What the exercise asks
Transcribe everything in the data word for word. Pictures are left out.

Data block
------------------------------

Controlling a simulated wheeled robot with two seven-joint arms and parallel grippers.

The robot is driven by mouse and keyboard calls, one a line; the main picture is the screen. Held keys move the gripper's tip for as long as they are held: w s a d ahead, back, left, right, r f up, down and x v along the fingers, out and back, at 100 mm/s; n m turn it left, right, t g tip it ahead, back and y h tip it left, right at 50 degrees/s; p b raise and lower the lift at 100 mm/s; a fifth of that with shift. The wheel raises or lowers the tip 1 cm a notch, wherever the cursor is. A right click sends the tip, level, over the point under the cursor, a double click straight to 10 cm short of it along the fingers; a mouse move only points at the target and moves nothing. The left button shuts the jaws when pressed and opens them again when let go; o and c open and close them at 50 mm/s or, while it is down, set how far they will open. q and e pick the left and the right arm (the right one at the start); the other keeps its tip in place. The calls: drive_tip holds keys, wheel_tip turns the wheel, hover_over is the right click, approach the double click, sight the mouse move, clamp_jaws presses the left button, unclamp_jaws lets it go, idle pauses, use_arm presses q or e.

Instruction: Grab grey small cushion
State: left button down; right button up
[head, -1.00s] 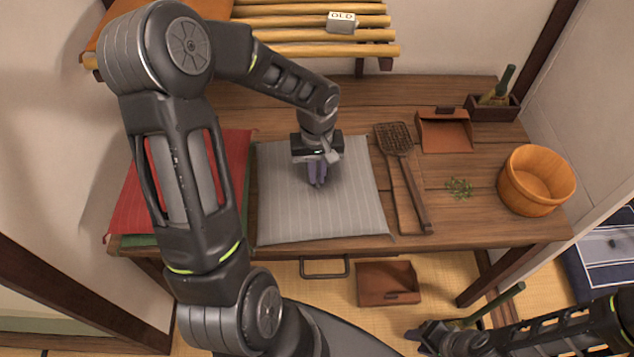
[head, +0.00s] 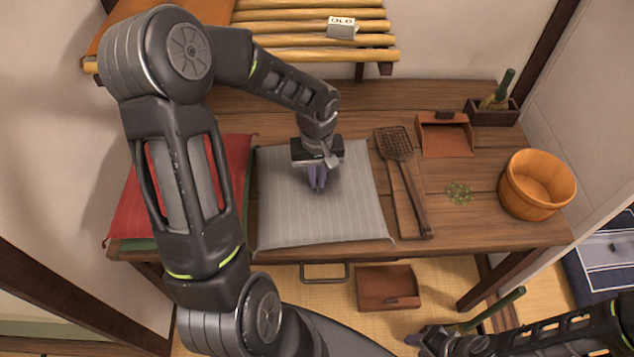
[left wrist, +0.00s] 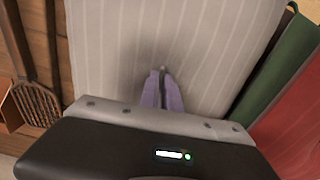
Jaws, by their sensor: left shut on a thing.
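The grey small cushion (head: 290,215), square with pale stripes, is at the front middle of the wooden table; it also fills the middle of the left wrist view (left wrist: 120,50). My left gripper (head: 317,186) points down at the cushion's middle. Its purple fingers, close together in the left wrist view (left wrist: 162,75), are shut on the cushion's cover. I cannot tell clearly whether the cushion's underside is clear of the table. My right gripper (head: 425,338) is low at the bottom right, away from the cushion; its fingers are hard to make out.
Red (head: 238,160) and green cushions lie left of the grey one, partly behind my left arm. A wire-mesh roaster (head: 395,142) lies close on its right. Beyond are a brown dustpan (head: 445,135), green bits (head: 459,193) and a wooden tub (head: 520,200). A slatted shelf (head: 320,50) is behind.

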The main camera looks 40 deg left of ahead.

------------------------------

Task answer
Controlling a simulated wheeled robot with two seven-joint arms and parallel grippers.

The robot is driven by mouse and keyboard calls, one a line; the main picture is the screen. Held keys move the gripper's tip for as long as they are held: w s a d ahead, back, left, right, r f up, down and x v along the fingers, out and back, at 100 mm/s; n m turn it left, right, t g tip it ahead, back and y h tip it left, right at 50 degrees/s; p b raise and lower the lift at 100 mm/s; a fifth of that with shift. The wheel raises or lowers the tip 1 cm a notch, wherever the cursor is. A right click sends the tip, level, over the point under the cursor, a double click straight to 10 cm short of it along the fingers; a mouse move only points at the target and moves nothing. The left button shuts the jaws when pressed and opens them again when let go; o and c open and close them at 50 mm/s or, while it is down, set how far they will open. q and e pick the left and the right arm (the right one at the start); the other keeps its tip in place. The calls: drive_tip holds keys, wheel_tip turns the wheel, hover_over is the right click, approach the double click, sight the mouse move, clamp_jaws presses the left button, unclamp_jaws lets it go, idle pauses, use_arm presses q or e.

Instruction: Grab grey small cushion
State: left button down; right button up
[head, -1.00s] 
[head, +0.00s] 
[left wrist, +0.00s] 
Jaws, by their sensor: left shut on a thing.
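The grey small cushion (head: 290,215), square with pale stripes, is at the front middle of the wooden table; it also fills the middle of the left wrist view (left wrist: 120,50). My left gripper (head: 317,186) points down at the cushion's middle. Its purple fingers, close together in the left wrist view (left wrist: 162,75), are shut on the cushion's cover. I cannot tell clearly whether the cushion's underside is clear of the table. My right gripper (head: 425,338) is low at the bottom right, away from the cushion; its fingers are hard to make out.
Red (head: 238,160) and green cushions lie left of the grey one, partly behind my left arm. A wire-mesh roaster (head: 395,142) lies close on its right. Beyond are a brown dustpan (head: 445,135), green bits (head: 459,193) and a wooden tub (head: 520,200). A slatted shelf (head: 320,50) is behind.

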The main camera looks 40 deg left of ahead.

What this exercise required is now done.